To get specific in just how Henry is trying to communicate, he says some words that are pretty recognizable (snack, dog, yeah), but others... we just wonder how he matches up what it is that he hears from us with that which he hears from himself. For instance, he actually stays "step stool" pretty well. But until this morning, it sounded much like his version of "my turn." Don't ask why, that's not the point.
Last evening, as I was trying to help him say "my" by watching how I moved my mouth and by giving him big, happy facial expressions when he got close to saying it right, he became very frustrated. He started crying, and reverting to how he'd previously said it... "Di doon." And then you could see it on his face, he was trying to squeeze out the right pronunciation, but it was clear to me that he was acutely aware of his physical inability to do so.
"Mmmmmmyyyyy!!!" he'd say very loudly, and then get frustrated with his inability to say "turn" after correctly saying "my." It was all very sad. And in the midst of his frustration and crying, he was seeking neither hugs or an escape. He simply stood in front of me trying and crying. So sad... not only in the moment, but for all of the times in his early life that he had no positive re-enforcement, no one to give him a smile or a "YES!" when he said a correct sound.

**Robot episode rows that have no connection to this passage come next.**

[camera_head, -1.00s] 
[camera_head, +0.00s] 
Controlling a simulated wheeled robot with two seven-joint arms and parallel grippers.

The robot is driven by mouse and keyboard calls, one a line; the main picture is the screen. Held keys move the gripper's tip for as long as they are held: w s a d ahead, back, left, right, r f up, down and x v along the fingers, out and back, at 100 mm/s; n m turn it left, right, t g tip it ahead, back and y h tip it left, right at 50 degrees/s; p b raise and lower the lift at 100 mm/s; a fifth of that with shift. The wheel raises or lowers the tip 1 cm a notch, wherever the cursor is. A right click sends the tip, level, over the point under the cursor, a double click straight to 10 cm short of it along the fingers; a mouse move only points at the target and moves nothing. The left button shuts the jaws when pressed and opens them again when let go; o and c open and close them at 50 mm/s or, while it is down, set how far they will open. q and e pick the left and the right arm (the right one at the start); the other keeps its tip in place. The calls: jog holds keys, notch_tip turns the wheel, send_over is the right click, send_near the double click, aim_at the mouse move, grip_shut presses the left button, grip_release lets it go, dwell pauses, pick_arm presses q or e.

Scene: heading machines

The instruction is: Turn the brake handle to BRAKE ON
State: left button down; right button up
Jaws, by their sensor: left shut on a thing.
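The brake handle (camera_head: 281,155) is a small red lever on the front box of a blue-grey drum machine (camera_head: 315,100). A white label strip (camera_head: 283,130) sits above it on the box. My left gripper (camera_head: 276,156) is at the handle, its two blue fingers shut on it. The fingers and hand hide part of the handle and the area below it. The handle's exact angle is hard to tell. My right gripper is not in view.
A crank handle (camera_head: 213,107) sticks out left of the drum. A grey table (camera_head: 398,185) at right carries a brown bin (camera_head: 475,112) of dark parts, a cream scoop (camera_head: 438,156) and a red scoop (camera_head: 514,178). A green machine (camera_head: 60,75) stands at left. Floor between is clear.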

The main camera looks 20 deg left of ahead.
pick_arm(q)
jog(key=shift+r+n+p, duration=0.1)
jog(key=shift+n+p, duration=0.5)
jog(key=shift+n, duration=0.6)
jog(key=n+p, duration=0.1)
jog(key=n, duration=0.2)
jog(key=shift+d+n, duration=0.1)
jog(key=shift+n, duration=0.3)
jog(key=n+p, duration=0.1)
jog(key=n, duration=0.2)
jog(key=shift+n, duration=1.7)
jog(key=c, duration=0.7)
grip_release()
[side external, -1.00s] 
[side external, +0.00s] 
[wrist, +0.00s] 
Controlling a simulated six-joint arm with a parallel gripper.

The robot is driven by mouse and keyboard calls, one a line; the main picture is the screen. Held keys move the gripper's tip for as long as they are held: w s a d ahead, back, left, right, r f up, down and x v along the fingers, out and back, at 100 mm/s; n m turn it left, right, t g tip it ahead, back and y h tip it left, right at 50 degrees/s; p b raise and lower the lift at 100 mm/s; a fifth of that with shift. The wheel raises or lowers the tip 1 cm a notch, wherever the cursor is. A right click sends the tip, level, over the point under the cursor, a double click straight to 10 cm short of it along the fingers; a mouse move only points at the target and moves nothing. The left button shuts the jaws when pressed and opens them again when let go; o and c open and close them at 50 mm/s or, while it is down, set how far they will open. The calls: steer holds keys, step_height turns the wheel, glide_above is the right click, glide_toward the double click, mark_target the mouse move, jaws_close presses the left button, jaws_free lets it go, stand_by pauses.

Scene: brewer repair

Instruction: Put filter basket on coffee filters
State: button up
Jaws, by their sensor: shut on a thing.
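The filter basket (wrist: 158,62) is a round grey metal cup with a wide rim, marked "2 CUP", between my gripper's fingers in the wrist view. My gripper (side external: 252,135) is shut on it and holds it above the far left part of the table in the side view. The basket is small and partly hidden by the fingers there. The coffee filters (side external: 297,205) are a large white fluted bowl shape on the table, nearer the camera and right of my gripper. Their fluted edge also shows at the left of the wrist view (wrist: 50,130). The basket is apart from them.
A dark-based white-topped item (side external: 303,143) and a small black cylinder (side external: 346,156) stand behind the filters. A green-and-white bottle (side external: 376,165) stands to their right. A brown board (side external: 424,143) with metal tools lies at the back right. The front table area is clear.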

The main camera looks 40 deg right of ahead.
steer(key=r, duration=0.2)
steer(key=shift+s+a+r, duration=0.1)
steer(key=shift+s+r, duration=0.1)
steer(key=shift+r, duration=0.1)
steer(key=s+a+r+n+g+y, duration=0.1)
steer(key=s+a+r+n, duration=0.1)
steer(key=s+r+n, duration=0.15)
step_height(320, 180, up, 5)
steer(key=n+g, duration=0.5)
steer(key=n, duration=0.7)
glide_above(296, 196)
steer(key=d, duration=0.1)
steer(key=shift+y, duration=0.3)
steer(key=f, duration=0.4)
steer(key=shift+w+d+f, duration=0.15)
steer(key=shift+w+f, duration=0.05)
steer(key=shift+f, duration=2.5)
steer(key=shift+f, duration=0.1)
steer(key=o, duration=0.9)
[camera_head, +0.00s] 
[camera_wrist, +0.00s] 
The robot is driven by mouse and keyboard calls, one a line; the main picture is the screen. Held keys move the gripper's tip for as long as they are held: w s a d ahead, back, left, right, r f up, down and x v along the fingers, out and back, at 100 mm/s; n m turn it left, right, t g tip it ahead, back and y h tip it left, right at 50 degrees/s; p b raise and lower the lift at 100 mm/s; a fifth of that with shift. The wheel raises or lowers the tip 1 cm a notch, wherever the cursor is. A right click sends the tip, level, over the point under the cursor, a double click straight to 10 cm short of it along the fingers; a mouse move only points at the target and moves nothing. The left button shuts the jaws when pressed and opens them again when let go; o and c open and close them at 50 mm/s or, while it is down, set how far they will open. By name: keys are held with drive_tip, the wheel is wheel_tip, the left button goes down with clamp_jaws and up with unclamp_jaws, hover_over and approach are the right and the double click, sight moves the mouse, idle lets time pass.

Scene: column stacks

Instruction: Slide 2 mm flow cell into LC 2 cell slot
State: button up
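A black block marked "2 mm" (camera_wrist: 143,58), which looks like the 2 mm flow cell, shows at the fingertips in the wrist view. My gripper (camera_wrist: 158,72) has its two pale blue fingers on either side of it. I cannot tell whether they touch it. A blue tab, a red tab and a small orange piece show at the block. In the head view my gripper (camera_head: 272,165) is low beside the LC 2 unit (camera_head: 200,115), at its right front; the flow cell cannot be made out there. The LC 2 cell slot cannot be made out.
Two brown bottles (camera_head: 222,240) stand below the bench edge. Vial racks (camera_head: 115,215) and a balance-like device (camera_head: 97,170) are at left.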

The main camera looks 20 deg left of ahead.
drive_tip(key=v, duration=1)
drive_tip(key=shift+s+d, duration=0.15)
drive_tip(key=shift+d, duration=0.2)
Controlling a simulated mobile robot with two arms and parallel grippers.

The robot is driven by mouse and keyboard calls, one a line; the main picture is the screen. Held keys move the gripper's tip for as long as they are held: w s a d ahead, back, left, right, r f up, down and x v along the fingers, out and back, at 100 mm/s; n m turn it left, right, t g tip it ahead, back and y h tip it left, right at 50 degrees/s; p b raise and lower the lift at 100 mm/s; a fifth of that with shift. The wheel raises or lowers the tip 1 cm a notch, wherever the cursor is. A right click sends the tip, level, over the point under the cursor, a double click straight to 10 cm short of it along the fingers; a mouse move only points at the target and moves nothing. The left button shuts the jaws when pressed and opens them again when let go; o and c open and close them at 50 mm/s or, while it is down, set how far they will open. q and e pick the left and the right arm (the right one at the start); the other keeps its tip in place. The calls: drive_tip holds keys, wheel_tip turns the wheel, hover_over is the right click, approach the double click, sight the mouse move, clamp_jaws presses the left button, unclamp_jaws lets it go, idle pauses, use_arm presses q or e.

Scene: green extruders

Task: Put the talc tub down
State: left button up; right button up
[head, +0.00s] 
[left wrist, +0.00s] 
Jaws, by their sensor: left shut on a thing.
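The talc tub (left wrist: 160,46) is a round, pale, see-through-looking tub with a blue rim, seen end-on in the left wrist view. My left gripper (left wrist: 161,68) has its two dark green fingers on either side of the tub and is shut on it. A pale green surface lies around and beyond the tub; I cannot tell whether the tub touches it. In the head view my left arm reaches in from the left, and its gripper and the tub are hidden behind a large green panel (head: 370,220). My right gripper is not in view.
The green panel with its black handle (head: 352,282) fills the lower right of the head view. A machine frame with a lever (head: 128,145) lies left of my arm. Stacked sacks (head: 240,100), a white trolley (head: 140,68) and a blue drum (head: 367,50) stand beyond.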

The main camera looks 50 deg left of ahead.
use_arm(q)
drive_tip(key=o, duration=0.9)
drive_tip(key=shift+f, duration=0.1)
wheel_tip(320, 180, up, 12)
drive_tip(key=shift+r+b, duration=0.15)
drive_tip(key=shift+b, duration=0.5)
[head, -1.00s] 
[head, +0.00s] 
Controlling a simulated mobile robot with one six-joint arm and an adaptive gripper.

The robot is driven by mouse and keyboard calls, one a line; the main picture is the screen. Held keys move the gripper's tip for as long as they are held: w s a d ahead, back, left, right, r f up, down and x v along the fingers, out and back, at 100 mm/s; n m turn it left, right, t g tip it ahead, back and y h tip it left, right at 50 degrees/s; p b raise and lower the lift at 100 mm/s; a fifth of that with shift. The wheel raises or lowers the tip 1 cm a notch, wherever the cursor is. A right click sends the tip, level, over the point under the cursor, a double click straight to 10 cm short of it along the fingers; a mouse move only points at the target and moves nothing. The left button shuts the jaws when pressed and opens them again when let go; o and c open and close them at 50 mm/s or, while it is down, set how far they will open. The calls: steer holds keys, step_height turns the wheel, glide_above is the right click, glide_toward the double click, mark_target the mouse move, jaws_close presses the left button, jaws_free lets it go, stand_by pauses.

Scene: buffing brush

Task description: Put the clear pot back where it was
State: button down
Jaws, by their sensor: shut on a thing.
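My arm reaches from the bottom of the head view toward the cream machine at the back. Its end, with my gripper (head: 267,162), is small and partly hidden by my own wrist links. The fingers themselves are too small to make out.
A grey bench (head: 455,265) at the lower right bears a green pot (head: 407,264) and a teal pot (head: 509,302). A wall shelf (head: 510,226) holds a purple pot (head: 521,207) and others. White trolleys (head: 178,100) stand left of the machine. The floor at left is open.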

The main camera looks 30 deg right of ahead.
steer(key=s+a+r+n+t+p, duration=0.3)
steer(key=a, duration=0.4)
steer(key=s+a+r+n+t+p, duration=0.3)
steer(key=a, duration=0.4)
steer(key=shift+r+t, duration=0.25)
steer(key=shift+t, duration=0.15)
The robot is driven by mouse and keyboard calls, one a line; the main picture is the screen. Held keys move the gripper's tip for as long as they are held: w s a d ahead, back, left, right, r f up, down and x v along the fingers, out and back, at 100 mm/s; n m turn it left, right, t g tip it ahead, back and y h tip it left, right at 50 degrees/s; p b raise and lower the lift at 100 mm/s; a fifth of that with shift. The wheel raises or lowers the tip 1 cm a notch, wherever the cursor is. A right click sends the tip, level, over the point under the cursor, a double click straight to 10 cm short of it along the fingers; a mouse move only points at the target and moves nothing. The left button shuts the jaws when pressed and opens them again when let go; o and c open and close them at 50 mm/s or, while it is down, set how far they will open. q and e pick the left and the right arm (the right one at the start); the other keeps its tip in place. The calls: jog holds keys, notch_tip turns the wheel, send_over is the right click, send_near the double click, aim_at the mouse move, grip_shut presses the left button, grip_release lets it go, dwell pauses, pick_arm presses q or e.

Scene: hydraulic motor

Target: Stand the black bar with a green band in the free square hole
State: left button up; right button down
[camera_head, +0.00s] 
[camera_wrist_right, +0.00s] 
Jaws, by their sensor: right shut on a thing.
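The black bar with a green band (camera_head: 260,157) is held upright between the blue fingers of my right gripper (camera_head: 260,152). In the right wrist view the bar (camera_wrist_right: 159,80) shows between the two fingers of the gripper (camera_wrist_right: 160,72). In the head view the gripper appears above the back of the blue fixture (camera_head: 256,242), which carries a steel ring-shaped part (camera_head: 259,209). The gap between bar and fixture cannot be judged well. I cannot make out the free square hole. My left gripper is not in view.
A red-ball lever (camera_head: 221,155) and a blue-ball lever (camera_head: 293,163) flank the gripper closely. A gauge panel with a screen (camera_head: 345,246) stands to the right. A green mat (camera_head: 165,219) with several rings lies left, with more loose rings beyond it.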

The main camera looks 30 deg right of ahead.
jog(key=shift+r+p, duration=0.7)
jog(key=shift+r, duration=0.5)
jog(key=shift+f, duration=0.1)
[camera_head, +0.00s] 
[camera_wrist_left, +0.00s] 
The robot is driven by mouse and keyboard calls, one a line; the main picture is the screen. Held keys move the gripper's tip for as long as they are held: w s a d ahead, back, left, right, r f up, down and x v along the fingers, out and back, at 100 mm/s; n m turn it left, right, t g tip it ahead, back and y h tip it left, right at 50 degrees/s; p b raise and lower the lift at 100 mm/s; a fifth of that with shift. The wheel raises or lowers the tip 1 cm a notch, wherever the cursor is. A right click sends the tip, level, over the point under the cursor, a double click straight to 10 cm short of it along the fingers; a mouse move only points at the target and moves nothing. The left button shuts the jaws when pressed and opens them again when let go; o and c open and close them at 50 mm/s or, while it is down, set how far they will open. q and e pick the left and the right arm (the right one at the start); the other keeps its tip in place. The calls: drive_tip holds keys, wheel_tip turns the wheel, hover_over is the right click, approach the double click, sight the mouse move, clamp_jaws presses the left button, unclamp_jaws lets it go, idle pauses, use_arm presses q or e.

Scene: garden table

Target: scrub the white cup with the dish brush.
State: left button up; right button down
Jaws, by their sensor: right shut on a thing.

Lincoln was showered with love and positive re-enforcement at critical times of speech development, as was/is Lydia. Yet Henry was not. The more I think of it, the more upsetting it becomes for me. And there are more like him, but that's too overwhelming to think about now. Instead, we take each opportunity to take little steps and make little bits of progress, building one little lesson upon another.
And Ohio State football is much more enjoyable this year than last. Go Buckeyes!